The department's new view, she said, is that the 1987 pact banned

infiltration of protest groups, not watching them or taking pictures.

"I read the order wrong," Slawson said.

Stefan Presser, legal director of the American Civil Liberties Union of

Pennsylvania, which monitors police adherence to the 1987 directive,

yesterday endorsed the department's latest interpretation.

Presser agreed that the order applied only to undercover infiltration of

protest groups.

Slawson, commander of the Police Public Affairs unit, declined yesterday to

say whether the surveillance was still going on, who authorized it, or

whether it was targeted at people thought to be planning disruptions or

violence.

"We won't get into any of our intelligence operations," Lt. Slawson said.

While apparently lawful, the police surveillance - and the fact that nobody

took responsibility for it - contributed to tension between police and

activists over planned protests at the four-day GOP convention, starting July

31.

Throughout June, activists from several groups reported at least five

instances in which unidentified men were seen watching and photographing

people entering and leaving protest meetings.

In one instance, on June 29, an Inquirer reporter observed two men dressed in

casual clothes, with one carrying a Nikon camera, watching activists arrive

for a meeting at the offices of the leftist group Women's International

League for Peace and Freedom.

The pair at times sat on the hood of a maroon Plymouth, a car The Inquirer

has learned was registered to the department.

Both men calmly refused to answer any questions posed by an Inquirer reporter

and later by several activists. "I got no beef with them," one of the men

said when asked about the demonstrators.

Yesterday's admission by the department prompted a mixture of scorn and

disdain from protest organizers.

"This is just outrageous," said Michael Morrill, an organizer of a large

rally on July 30 called Unity 2000. "If this is in fact going on, and city

officials are lying about it, I wonder what else they're doing."

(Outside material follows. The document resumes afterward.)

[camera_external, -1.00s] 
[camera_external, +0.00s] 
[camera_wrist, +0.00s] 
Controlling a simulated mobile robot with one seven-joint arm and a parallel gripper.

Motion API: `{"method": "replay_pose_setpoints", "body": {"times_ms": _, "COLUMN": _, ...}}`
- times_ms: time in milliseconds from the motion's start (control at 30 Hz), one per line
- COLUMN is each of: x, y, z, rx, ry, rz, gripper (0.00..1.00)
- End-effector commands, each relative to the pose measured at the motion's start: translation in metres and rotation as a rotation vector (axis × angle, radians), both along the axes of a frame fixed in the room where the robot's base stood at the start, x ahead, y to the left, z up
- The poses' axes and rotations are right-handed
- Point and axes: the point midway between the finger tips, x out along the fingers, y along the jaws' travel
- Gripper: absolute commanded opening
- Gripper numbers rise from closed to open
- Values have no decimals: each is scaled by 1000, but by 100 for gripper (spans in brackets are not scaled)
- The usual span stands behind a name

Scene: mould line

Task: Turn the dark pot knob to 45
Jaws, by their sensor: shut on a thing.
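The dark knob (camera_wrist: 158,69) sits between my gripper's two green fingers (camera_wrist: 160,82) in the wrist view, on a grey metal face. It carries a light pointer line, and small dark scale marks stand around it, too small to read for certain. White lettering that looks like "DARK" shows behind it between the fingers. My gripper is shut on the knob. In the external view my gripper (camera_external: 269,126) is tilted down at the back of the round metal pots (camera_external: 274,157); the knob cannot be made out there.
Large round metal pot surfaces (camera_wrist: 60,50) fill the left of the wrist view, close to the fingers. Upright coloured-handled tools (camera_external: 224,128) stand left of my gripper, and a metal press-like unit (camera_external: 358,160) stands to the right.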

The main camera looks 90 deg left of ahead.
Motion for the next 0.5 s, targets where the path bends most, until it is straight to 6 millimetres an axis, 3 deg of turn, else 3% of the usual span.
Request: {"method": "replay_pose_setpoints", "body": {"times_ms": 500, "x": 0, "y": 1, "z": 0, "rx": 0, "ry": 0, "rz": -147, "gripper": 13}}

"We're taking it in stride now," said Amy Kwasnicki, a member of the

Philadelphia Direct Action Group, an umbrella group for protesters. "Whatever

is going to happen is going to happen."

The Direct Action Group is coordinating three days of protests and civil

disobedience during the convention, including undisclosed actions for which

protesters are preparing to be arrested. They have pledged not to be violent.

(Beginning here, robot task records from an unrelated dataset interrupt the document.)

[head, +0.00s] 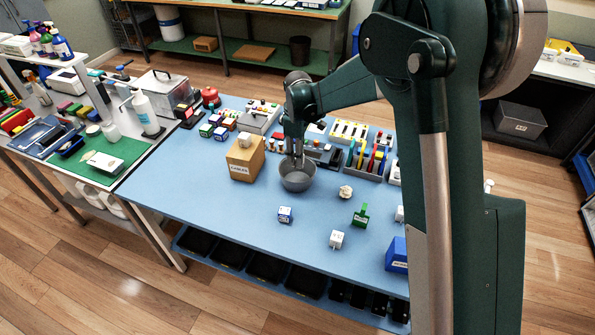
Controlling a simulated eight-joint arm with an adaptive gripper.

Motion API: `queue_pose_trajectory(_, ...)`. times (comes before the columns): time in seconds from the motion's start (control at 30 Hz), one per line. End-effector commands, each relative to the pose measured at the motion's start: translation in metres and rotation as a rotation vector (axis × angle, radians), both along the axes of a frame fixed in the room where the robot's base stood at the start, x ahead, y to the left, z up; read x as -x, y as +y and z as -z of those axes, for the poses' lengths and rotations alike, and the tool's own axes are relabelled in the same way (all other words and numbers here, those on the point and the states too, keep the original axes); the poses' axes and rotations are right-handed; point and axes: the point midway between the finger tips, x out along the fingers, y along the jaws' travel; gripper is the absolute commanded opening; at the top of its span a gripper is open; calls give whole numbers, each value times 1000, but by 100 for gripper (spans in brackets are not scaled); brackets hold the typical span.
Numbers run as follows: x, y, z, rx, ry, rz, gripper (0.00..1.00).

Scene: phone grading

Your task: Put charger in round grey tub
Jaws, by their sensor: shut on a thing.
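The round grey tub (297,184) stands on the blue table mat, near its middle. My gripper (296,162) points down over the tub, with its fingertips at or inside the tub's opening. It is shut on a small thing that I cannot make out at this size; the fingers and the tub wall hide most of it. A white block that looks like a plug charger (337,239) lies on the mat to the right and front of the tub. Another white piece (399,213) shows at the right, partly behind my arm.
A brown labelled box (245,160) stands close left of the tub. A blue-and-white box (285,214), crumpled paper (345,191), a green item (360,215) and a blue box (397,255) lie in front and right. Organisers (367,160) crowd the back. The mat's front left is clear.

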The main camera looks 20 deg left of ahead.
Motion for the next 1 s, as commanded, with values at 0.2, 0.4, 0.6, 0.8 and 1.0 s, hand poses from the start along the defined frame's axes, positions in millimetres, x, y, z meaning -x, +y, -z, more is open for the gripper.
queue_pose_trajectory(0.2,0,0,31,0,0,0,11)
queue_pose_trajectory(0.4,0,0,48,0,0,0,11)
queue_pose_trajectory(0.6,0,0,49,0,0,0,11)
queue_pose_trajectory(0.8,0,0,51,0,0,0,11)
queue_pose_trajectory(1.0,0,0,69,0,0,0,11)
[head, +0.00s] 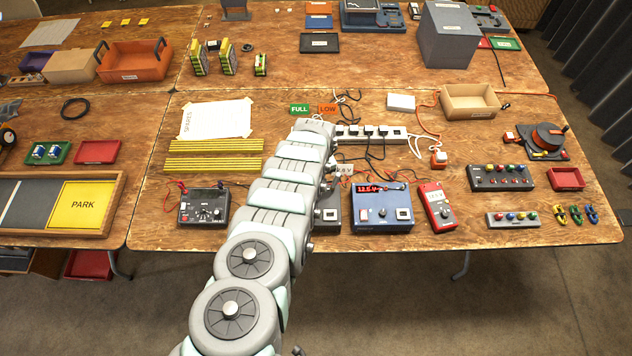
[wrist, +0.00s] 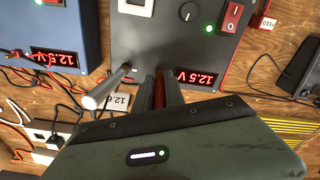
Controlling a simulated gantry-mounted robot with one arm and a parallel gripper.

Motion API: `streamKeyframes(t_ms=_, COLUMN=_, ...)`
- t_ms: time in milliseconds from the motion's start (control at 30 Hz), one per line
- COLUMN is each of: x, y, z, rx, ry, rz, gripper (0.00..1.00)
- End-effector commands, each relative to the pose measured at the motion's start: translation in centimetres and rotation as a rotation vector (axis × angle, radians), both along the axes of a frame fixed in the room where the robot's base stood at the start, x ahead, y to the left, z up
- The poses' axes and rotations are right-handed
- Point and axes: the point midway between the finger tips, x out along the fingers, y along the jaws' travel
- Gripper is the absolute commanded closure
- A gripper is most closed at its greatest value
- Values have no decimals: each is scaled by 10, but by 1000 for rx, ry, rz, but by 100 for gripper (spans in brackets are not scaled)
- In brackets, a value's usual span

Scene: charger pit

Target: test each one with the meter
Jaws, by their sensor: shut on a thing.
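My gripper (wrist: 160,88) is shut on a narrow dark thing with red on it in the wrist view; what it is I cannot tell. It is in front of a dark charger box (wrist: 190,50) whose red display reads 12.5 V. In the head view my arm hides the gripper and most of this box (head: 328,212). A blue box (head: 383,208) with a lit red display stands to its right. A red hand-held meter (head: 437,207) lies right of that. Several yellow-and-black packs (head: 228,60) stand farther back. A green FULL card (head: 299,109) and an orange LOW card (head: 328,109) lie mid-table.
A power strip (head: 370,132) with plugs and loose cords lies behind the boxes. A black box (head: 203,207) with red leads stands left of my arm. Yellow strips (head: 212,164) and a SPARES sheet (head: 215,120) lie behind it. A cardboard tray (head: 468,113) stands at right.

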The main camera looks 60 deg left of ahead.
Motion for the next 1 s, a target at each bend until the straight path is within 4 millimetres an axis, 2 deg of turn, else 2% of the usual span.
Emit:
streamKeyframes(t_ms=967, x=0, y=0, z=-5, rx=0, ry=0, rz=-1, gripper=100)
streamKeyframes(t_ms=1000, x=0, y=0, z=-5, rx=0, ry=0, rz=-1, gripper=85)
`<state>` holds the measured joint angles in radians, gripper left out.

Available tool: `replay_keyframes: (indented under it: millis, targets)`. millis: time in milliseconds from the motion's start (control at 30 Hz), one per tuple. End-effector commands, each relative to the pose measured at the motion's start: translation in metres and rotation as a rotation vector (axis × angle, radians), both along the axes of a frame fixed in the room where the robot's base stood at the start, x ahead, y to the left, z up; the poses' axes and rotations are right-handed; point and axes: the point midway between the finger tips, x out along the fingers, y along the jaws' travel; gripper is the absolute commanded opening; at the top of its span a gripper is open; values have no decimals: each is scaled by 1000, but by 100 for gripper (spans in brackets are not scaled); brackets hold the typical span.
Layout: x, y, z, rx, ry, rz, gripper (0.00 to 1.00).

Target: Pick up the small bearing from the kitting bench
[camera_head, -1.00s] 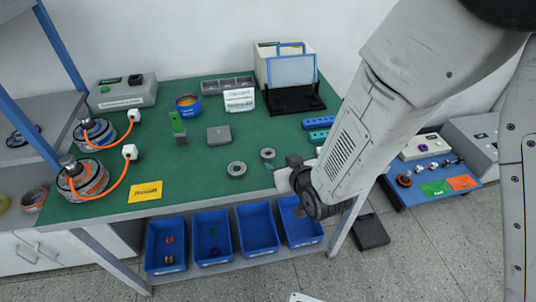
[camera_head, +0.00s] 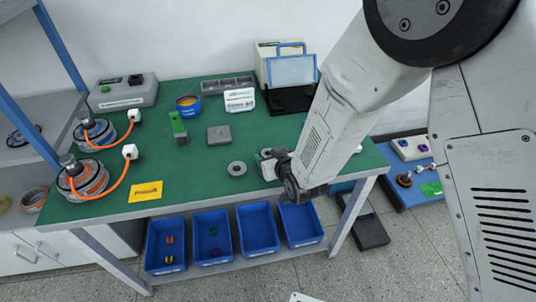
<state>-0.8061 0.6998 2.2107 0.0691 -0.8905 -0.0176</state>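On the green kitting bench (camera_head: 200,160), a grey ring-shaped bearing (camera_head: 237,169) lies flat near the front edge, with its hole facing up. My gripper (camera_head: 266,163) is low over the bench just right of this ring and apart from it. A second, smaller grey ring showed at this spot earlier. Now it is mostly or fully hidden by my gripper, and I cannot tell whether it lies between the fingers. The fingers are too small and dark to tell open from shut.
A grey block (camera_head: 219,135) and a green-grey part (camera_head: 178,127) lie behind the ring. Blue bins (camera_head: 257,228) sit below the front edge.

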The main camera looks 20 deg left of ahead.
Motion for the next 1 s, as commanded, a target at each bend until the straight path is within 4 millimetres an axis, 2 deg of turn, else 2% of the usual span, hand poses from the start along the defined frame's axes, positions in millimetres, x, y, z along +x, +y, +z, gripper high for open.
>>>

Asked yesterday about the reasons for the surveillance, Slawson said only:

"Just because we are getting information about people who are going to be

part of the demonstrations here doesn't mean we believe they in particular

are going to be in any way disruptive or violent."

The surveillance is not the only picture-taking controversy now involving the

Philadelphia police.

A New York City-based civil-rights group complained last week, in a letter to

New York police, that a Philadelphia police officer photographed

demonstrators during a May 1 rally in Manhattan.

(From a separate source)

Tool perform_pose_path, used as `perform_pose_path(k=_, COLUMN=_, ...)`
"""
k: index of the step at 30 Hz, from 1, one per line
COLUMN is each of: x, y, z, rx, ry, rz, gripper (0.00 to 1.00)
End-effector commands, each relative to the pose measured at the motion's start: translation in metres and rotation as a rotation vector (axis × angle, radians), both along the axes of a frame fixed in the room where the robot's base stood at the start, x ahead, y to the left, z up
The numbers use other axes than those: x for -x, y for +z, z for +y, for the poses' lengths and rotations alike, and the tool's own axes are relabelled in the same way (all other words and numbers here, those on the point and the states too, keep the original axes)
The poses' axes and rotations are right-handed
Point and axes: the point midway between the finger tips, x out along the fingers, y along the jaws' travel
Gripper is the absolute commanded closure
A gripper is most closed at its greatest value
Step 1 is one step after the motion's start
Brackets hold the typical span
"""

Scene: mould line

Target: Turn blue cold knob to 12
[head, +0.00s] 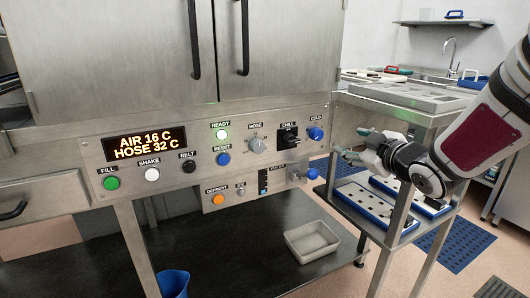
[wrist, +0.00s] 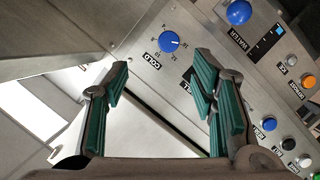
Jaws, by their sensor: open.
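The blue cold knob (head: 316,133) is at the right end of the panel's upper row, under the COLD label. In the wrist view the blue cold knob (wrist: 169,42) sits inside a ring of small numbers, with a pale pointer mark toward the right of the picture. The number it points at is too small to read surely. My gripper (head: 352,144) is to the right of the knob, apart from it. In the wrist view my gripper (wrist: 162,64) is open and empty, its green-padded fingers spread, with the knob beyond the gap between the tips.
The black chill switch (head: 288,139) and grey hose knob (head: 257,145) are left of the cold knob. A blue ball-ended water lever (head: 312,173) sticks out below it. A steel side table (head: 400,104) stands at right. The display (head: 145,143) reads AIR 16 C, HOSE 32 C.

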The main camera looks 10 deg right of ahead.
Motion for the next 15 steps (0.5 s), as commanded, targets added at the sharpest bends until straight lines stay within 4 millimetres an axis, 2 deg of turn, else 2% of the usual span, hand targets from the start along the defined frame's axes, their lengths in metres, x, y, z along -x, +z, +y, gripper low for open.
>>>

Philadelphia commanders have confirmed that officers traveled to New York

City for May 1 rallies, as well as to demonstrations in Washington, D.C., and

Seattle as part of intelligence-gathering for the GOP convention.

Slawson yesterday refused to say whether Philadelphia police had, in fact,

photographed protesters in New York.

New York police are forbidden to photograph demonstrators under a 1985

consent decree. The Center for Constitutional Rights, citing that decree,

said in its letter of complaint that it might sue New York police for

collaborating with Philadelphia officers in the surveillance. It's not clear

whether the decree would cover Philadelphia police.